ACTFL Core Practices – 2

I just had an insight into the reason these things are on the ACTFL pages. I once worked, an eternity ago, with Vicki Galloway, who was the South Carolina Foreign Language Consultant and later a big shot in the ACTFL hierarchy.
Every time I talked to Vicki I could not understand her words. She was using words to kind of establish her intellectual superiority to me as a boss and not a regular classroom teacher. It bothered me but not too much because I have always been able to smell bullshit a mile away.
(Yes, I am calling much of what is in the ACTFL pages bullshit in terms of its applicability to real classrooms and real children and real application of the research.)
Anyway, the wording of the core practices that Alisa has drawn our attention to is just like how Vicki talked. So my insight is this:
Those people who are “better” teachers because they are more highly educated and are whizzes with upper level whiz kids (who wouldn’t be?) have taken over ACTFL. It’s the principle where the “best ones” get knocked out of the classroom and upstairs.
There, in their ACTFL offices, these people come into their meetings with their business suits and scarves and briefcases and proceed to write lofty sounding stuff like those principles. After all, they are there at ACTFL to “help” all of us. But they don’t help anyone!

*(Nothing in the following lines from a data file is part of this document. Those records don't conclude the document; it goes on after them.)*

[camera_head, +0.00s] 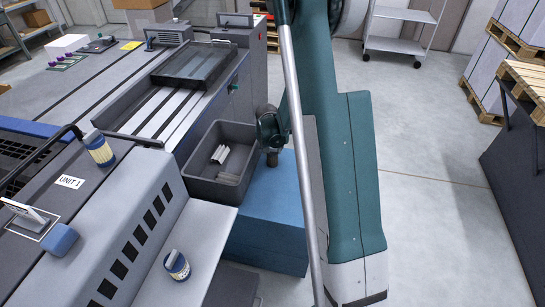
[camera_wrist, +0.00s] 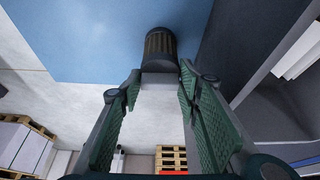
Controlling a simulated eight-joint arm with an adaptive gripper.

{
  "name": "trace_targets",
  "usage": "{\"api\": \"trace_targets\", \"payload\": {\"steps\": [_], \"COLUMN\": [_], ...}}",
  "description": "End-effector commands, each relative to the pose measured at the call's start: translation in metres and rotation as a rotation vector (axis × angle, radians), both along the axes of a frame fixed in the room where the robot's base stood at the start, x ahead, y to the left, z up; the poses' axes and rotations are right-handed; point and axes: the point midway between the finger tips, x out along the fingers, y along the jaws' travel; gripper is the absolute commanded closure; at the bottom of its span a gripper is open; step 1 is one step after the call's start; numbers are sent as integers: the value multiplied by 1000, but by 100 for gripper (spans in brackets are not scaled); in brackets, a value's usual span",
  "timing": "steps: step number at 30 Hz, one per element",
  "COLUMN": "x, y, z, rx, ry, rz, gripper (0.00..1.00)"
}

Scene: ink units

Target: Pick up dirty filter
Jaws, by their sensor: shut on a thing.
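The dirty filter (camera_wrist: 160,45) is a small dark cylinder with brownish pleats and black end caps. In the wrist view it is at the top centre, between the fingertips of my gripper (camera_wrist: 160,82), which is shut on it. In the head view my gripper (camera_head: 270,128) is right of the grey bin, partly hidden by my arm. The filter (camera_head: 272,158) shows as a small dark piece just below it, over the blue cabinet top (camera_head: 268,200). I cannot tell whether the filter touches that top.
The grey bin (camera_head: 205,187) holds several pale rolls (camera_head: 225,160). The floor at right is open, with pallets (camera_head: 520,45) beyond.

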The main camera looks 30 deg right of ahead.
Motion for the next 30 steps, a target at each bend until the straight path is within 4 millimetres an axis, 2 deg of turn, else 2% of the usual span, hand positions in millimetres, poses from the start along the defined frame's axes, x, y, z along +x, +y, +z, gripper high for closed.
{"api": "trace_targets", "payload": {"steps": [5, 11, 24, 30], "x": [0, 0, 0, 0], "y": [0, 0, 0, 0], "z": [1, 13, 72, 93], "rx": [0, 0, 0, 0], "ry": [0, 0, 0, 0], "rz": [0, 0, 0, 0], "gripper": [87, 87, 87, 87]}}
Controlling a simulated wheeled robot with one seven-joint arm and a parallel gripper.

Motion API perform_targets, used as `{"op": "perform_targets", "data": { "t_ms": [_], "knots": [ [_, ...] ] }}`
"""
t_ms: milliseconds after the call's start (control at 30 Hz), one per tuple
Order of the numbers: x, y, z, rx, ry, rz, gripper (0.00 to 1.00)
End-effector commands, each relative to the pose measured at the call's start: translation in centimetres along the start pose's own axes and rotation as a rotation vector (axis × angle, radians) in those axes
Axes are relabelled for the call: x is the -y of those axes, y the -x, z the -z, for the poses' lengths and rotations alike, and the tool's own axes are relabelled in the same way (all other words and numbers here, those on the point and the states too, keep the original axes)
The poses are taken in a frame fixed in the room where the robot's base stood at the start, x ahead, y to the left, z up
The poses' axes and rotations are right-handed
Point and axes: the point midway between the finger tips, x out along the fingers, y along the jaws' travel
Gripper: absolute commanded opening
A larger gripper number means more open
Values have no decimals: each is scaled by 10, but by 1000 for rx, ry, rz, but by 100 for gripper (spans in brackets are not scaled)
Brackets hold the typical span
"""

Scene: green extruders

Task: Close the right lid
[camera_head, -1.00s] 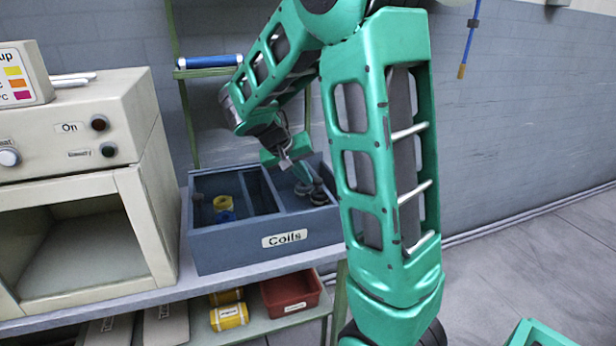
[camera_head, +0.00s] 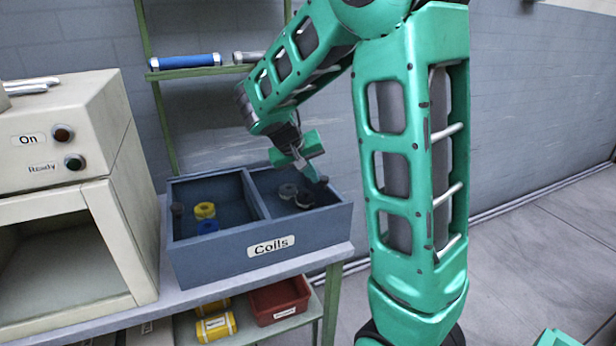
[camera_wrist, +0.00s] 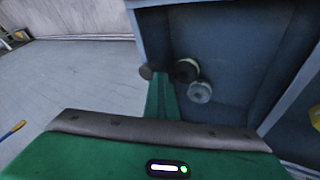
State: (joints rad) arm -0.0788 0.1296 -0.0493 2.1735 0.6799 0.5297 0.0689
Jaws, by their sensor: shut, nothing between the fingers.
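A blue-grey box labelled Coils (camera_head: 300,231) stands on the workbench with two compartments, both open from above. The left one holds a yellow coil (camera_head: 204,210) and a blue coil (camera_head: 207,227). The right one holds a grey coil (camera_head: 288,190) and dark coils (camera_head: 306,198). I cannot make out a separate right lid in either view. My gripper (camera_head: 318,180) is shut and empty, pointing down at the right compartment near its back right side. In the wrist view its fingers (camera_wrist: 160,82) reach beside the coils; whether they touch anything I cannot tell.
A cream oven-like machine (camera_head: 60,190) stands close to the left of the box. Below are a red bin (camera_head: 280,300) and yellow packs (camera_head: 216,326). A green rack with a blue roll (camera_head: 186,62) stands behind. The floor to the right is open.

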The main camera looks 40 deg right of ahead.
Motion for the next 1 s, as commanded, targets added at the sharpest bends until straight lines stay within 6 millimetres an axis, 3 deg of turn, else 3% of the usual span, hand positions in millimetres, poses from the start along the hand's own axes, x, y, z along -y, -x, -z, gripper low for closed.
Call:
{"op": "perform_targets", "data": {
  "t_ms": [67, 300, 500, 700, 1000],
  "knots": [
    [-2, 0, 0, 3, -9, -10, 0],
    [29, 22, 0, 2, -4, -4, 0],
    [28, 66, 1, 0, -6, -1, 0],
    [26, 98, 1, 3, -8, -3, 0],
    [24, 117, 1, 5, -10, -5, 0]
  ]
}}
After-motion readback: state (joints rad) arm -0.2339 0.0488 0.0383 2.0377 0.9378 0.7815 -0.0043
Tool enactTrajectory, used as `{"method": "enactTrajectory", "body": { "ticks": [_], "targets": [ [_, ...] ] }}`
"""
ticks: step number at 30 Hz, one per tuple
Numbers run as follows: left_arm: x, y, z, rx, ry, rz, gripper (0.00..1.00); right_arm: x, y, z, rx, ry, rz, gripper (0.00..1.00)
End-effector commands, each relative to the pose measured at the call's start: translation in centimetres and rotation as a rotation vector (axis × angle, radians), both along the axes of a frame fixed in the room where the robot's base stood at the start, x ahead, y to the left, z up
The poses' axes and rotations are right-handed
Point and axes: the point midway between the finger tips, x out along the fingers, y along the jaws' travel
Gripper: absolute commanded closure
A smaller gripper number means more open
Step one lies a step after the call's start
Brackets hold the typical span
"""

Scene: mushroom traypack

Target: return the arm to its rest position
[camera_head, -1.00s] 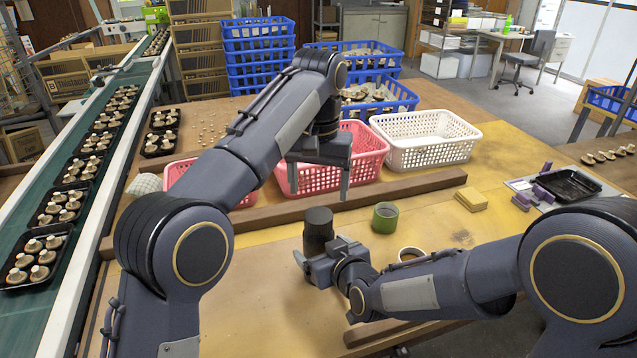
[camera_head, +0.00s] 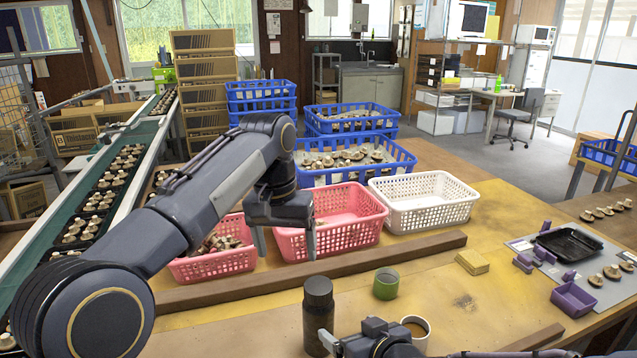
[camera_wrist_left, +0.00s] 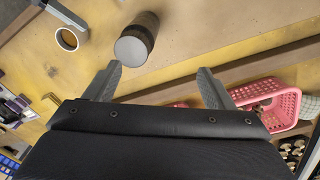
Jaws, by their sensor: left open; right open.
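My left gripper (camera_head: 286,240) is open and empty, hanging in front of the left pink basket (camera_head: 215,266) and the larger pink basket (camera_head: 333,240). The left wrist view shows its two fingers (camera_wrist_left: 158,84) spread apart with nothing between them. My right gripper (camera_head: 352,343) is at the bottom edge of the head view, beside the base of a dark bottle (camera_head: 318,315). Its visible finger points left and most of it is cut off by the frame. I see nothing held in it.
A wooden bar (camera_head: 390,259) runs across the table in front of the baskets. A white basket (camera_head: 424,208), a green cup (camera_head: 386,284), a white mug (camera_head: 417,325) and a yellow block (camera_head: 472,262) stand nearby. A black tray (camera_head: 568,246) lies at right.

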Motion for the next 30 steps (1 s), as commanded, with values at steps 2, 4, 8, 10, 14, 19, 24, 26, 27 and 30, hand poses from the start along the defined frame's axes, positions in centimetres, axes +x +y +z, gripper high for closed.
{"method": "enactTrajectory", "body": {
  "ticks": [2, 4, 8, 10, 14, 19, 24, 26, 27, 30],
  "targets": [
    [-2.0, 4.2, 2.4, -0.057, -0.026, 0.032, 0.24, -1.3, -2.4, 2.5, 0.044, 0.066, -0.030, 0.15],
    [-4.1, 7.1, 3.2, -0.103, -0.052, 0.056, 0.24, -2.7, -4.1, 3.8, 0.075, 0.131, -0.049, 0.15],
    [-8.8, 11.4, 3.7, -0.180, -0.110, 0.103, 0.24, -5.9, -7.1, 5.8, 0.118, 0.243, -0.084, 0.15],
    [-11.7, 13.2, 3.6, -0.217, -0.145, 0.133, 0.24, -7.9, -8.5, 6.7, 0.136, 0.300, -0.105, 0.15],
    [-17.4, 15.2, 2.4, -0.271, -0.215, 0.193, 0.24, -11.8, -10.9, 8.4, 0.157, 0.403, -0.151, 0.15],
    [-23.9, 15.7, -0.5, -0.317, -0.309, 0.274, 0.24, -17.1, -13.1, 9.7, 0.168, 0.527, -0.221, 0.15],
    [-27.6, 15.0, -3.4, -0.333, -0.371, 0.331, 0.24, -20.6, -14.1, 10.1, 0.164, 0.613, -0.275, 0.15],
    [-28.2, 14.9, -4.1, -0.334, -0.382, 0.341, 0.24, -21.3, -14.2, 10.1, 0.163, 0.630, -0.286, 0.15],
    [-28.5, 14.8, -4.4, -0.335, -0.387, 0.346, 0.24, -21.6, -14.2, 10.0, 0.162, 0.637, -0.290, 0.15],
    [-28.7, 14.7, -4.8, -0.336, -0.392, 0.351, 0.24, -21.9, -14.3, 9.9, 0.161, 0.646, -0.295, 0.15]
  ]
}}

Then the little girl by the side of the road as they parade by in their fine raiments, Alisa, says, “Hey! These don’t make any sense! How do they connect to the research? They sound good, but when applied to a real classroom, they are simply not at all true!”
So that’s my insight. More on this as a developing story. I just can’t let this go. It’s too egregious. It smells so bad! Qu’est-ce que ça pue!